Make sure the drive is formatted as "Mac OS Extended" or "Mac OS Extended (Journaled)."

The "Name" of your drive isn't important. Notice mine is "USB_MOUNT" but the important thing is that I have it selected in Disk Utility.

10) We are now going to tell Disk Utility to "Restore" the .iso's "Mac OS X Install" to "USB_MOUNT" by doing three things:

a) click the "Restore" button (see red box below)

b) Control-Click ("right click") on the "Mac OS X Install" line, and select "Set as source" as shown here. You could also just drag the Mac OS X Install volume over to the Source: field in the right-hand pane.

c) Control-Click on the "Name" of your generic USB drive (mine is "USB_MOUNT") and choose "Set as destination." Again, you could alternatively drag-and-drop the volume icon into the blank Destination field on the right side, per the onscreen instructions.

11) When you are ready to restore, it should look something like this:

If everything looks correct, click the "Restore" button on the bottom right. Disk Utility will give you a "human readable" explanation of what it is about to do:

Read through it to make sure that you haven't accidentally swapped the Source and Destination fields. When you click "Erase" OS X will prompt you for your administrator password. Once you enter it, the restore process will begin.

This took 30 minutes on my MacBook Air, so it's a good time to take that Apple Software Reinstall Drive and put it somewhere safe. (I highly recommend putting it back in the box your MacBook Air came in. You kept the box, right?)

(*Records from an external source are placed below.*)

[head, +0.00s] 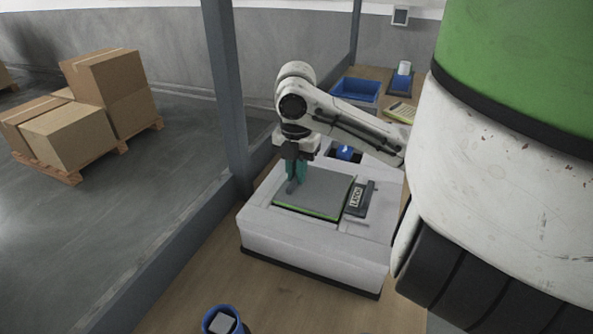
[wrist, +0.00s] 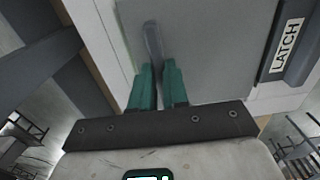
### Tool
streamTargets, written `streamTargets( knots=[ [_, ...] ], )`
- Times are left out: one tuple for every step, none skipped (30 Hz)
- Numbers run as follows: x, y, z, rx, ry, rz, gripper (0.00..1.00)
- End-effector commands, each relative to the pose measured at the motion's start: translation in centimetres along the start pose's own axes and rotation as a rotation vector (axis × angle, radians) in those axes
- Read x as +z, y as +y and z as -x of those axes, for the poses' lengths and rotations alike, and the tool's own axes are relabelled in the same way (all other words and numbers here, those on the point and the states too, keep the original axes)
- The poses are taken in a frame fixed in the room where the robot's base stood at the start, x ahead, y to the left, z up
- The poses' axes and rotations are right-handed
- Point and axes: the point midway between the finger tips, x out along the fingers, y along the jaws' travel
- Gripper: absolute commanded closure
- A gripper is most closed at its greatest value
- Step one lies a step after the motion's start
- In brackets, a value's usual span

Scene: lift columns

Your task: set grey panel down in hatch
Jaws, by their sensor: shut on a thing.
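The grey panel (head: 322,190) lies over the top of the white housing (head: 300,250), and a green strip shows along its near edge. It looks roughly level with the hatch opening, but I cannot tell whether it rests fully inside or sits slightly raised. My gripper (head: 292,182) is shut on the upright grey handle at the panel's left side. In the wrist view the green fingers (wrist: 158,80) close on the handle (wrist: 152,42). The dark latch (head: 360,198), labelled LATCH, sits on the housing just right of the panel.
A blue object (head: 345,152) sits in a recess behind the panel. A blue bin (head: 355,90) stands farther back. A blue round container (head: 222,320) holding a grey block is at the near edge. A dark post (head: 225,100) stands to the left, with boxes (head: 110,90) on a pallet beyond.

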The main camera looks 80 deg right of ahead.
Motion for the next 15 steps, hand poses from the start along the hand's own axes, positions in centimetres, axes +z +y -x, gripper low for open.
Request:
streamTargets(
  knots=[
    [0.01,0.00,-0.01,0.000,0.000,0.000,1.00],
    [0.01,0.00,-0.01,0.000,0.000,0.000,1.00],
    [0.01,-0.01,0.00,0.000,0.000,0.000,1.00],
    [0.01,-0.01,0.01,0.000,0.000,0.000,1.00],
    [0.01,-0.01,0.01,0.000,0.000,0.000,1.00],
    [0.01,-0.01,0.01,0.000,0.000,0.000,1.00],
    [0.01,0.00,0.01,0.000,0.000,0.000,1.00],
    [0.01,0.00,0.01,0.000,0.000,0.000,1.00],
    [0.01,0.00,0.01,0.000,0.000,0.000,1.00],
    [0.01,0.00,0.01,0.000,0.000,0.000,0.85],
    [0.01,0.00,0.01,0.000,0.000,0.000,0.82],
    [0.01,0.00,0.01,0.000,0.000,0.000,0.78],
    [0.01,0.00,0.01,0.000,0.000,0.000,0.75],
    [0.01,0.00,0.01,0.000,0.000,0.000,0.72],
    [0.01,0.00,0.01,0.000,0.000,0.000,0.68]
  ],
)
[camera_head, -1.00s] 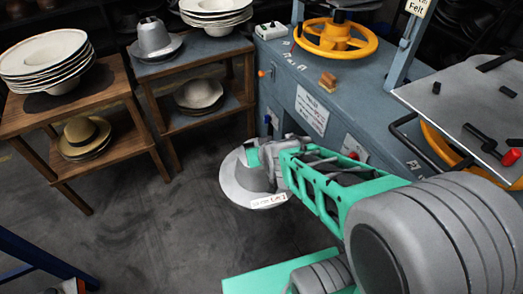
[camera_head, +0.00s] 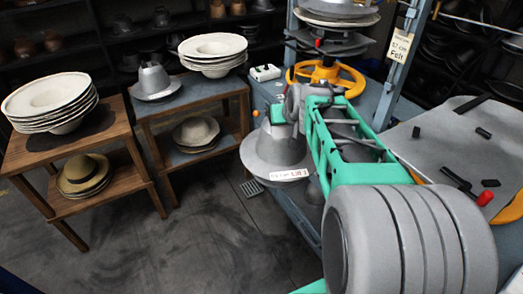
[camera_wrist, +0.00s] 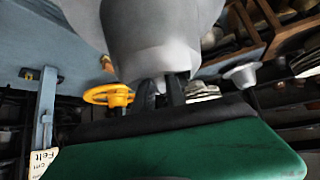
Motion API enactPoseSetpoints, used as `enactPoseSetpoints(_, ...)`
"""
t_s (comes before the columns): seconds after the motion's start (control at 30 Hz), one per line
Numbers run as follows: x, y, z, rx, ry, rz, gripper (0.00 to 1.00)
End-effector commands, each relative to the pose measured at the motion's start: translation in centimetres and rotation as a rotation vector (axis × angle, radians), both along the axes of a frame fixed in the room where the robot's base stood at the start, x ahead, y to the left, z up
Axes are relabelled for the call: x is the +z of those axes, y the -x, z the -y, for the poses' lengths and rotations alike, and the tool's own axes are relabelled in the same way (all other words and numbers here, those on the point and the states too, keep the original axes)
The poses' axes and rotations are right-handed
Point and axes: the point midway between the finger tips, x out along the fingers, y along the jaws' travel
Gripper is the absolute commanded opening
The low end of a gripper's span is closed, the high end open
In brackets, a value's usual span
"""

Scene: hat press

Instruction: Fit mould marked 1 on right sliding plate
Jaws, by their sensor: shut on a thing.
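A grey metal hat-shaped mould (camera_head: 270,158) hangs from my gripper in the head view, with its wide brim low and a small white label on the brim edge; I cannot read the label's mark. The mould also fills the top of the wrist view (camera_wrist: 155,38). My gripper (camera_wrist: 162,92) is shut on it, its two dark fingers against the mould's end; the exact grip is partly hidden. The right sliding plate (camera_head: 432,143) is a bare grey sheet at the right, with black stops and a red-tipped handle. The mould is left of it, apart and in the air.
The press has a yellow handwheel (camera_head: 350,84), stacked round plates (camera_head: 335,22) and a blue upright (camera_head: 402,62) between the mould and the sliding plate. A second grey mould (camera_head: 154,82) stands on the small table at left. White hat blanks (camera_head: 50,100) sit farther left. Open floor lies below.

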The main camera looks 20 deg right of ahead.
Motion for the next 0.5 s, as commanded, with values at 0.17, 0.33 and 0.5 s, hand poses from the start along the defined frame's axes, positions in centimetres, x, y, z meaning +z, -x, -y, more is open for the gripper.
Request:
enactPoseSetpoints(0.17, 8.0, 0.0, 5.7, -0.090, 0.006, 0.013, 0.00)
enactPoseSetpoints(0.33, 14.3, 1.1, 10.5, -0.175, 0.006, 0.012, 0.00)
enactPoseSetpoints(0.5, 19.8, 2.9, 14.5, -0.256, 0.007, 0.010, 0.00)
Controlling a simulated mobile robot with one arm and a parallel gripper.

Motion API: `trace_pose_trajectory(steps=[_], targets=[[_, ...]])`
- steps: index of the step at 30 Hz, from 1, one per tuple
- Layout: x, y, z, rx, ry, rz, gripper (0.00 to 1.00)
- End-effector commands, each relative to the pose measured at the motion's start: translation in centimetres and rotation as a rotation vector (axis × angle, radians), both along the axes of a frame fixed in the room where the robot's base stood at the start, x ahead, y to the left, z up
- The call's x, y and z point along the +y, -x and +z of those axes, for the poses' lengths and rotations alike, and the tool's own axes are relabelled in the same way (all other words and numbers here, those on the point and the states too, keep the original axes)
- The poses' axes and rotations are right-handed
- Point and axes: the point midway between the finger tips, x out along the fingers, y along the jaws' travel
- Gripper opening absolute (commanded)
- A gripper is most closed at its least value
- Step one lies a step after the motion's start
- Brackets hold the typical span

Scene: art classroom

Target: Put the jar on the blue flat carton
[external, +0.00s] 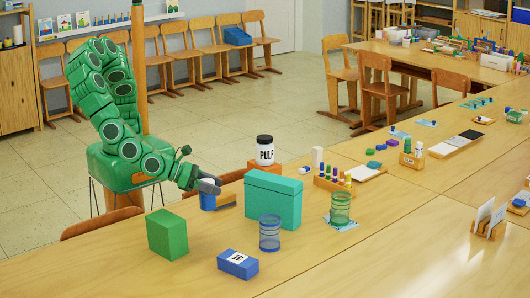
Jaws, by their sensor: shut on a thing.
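A white jar (265,155) with a black lid and the word PULP stands upright on an orange block, partly hidden behind a teal box. The blue flat carton (238,264) lies on the near part of the table with a white label on top and nothing on it. My gripper (212,186) is left of the jar and apart from it, low over the table. It is shut on a small blue cylindrical thing (208,201), whose top is partly hidden by the fingers. I cannot tell whether that thing touches the table.
The tall teal box (273,200) stands between the jar and the near edge. A green box (167,234), a blue mesh cup (269,232) and a green mesh cup (341,208) stand nearby. A tan block (227,199) is beside my gripper.

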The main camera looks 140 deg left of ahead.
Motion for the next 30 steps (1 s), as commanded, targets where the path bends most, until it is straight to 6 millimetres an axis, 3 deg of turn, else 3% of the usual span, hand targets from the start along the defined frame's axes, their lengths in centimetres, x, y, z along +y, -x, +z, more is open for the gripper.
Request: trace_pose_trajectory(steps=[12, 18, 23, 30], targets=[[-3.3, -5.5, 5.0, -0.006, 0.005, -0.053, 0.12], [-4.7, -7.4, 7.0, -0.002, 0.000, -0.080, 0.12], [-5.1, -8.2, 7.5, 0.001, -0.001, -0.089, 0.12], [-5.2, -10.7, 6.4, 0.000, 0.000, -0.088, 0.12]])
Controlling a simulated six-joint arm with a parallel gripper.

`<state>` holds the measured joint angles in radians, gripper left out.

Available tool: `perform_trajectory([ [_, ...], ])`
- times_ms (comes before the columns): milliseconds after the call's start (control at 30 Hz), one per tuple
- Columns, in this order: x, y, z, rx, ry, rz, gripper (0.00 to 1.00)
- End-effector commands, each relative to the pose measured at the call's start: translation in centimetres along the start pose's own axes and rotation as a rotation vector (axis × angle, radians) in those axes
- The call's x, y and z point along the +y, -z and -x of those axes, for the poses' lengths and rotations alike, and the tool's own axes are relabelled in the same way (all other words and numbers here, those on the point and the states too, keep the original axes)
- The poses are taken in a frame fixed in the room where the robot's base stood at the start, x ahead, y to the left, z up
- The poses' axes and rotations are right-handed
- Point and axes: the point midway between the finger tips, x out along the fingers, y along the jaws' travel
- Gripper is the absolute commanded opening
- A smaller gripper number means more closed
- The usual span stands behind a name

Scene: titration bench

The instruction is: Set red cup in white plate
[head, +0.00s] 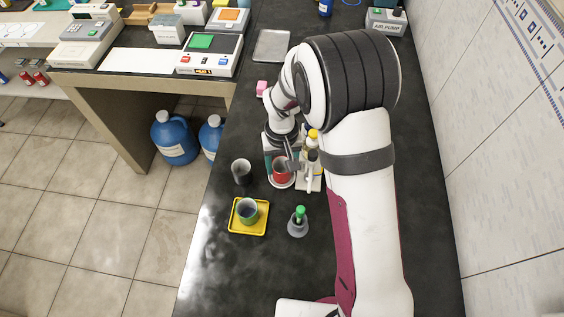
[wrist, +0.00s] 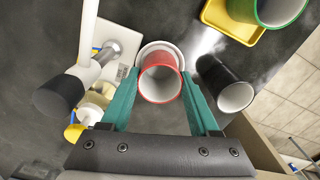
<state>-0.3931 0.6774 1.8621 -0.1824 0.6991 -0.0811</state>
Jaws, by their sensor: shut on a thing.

Once the Restore Process completes, Finder will most likely mount the generic USB drive.

Disk Utility will look like this:

Now we're ready to test it, so quit all of your applications, logout, and shutdown the computer.

The Proof is in the Booting

The only real test that matters is whether or not you can boot your MacBook Air with the generic USB drive.

After the computer id turned off, make sure that:

  • the official Apple Softwware Reinstall Drive is not connected to your MacBook Air
  • the generic USB drive is connected to the MacBook Air

Then power the computer on and press the Option/Alt key.

In a few moments you should a screen offering the option of booting from your hard drive or the USB drive. Choose the USB drive.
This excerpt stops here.